[Given data]

┄┄┄┄┄┄┄┄┄┄┄┄┄┄┄┄┄┄┄┄

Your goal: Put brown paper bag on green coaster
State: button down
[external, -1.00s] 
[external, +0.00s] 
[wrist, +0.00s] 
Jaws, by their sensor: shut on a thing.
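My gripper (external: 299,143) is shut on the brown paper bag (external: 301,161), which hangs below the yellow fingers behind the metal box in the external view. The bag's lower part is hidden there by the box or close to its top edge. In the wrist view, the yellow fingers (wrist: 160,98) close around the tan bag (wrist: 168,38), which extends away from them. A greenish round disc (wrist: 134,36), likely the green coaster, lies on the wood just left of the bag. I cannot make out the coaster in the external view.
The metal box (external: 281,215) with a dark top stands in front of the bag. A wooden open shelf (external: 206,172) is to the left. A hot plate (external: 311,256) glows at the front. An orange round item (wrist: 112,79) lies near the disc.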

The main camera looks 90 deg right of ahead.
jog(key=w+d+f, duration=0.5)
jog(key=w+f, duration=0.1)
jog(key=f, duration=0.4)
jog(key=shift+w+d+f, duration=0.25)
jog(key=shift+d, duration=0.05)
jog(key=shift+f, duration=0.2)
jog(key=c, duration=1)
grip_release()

┄┄┄┄┄┄┄┄┄┄┄┄┄┄┄┄┄┄┄┄

[Written task] Please output the complete data exactly.

[The completed task]
Your goal: Put brown paper bag on green coaster
State: button down
[external, -1.00s] 
[external, +0.00s] 
[wrist, +0.00s] 
Jaws, by their sensor: shut on a thing.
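My gripper (external: 299,143) is shut on the brown paper bag (external: 301,161), which hangs below the yellow fingers behind the metal box in the external view. The bag's lower part is hidden there by the box or close to its top edge. In the wrist view, the yellow fingers (wrist: 160,98) close around the tan bag (wrist: 168,38), which extends away from them. A greenish round disc (wrist: 134,36), likely the green coaster, lies on the wood just left of the bag. I cannot make out the coaster in the external view.
The metal box (external: 281,215) with a dark top stands in front of the bag. A wooden open shelf (external: 206,172) is to the left. A hot plate (external: 311,256) glows at the front. An orange round item (wrist: 112,79) lies near the disc.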

The main camera looks 90 deg right of ahead.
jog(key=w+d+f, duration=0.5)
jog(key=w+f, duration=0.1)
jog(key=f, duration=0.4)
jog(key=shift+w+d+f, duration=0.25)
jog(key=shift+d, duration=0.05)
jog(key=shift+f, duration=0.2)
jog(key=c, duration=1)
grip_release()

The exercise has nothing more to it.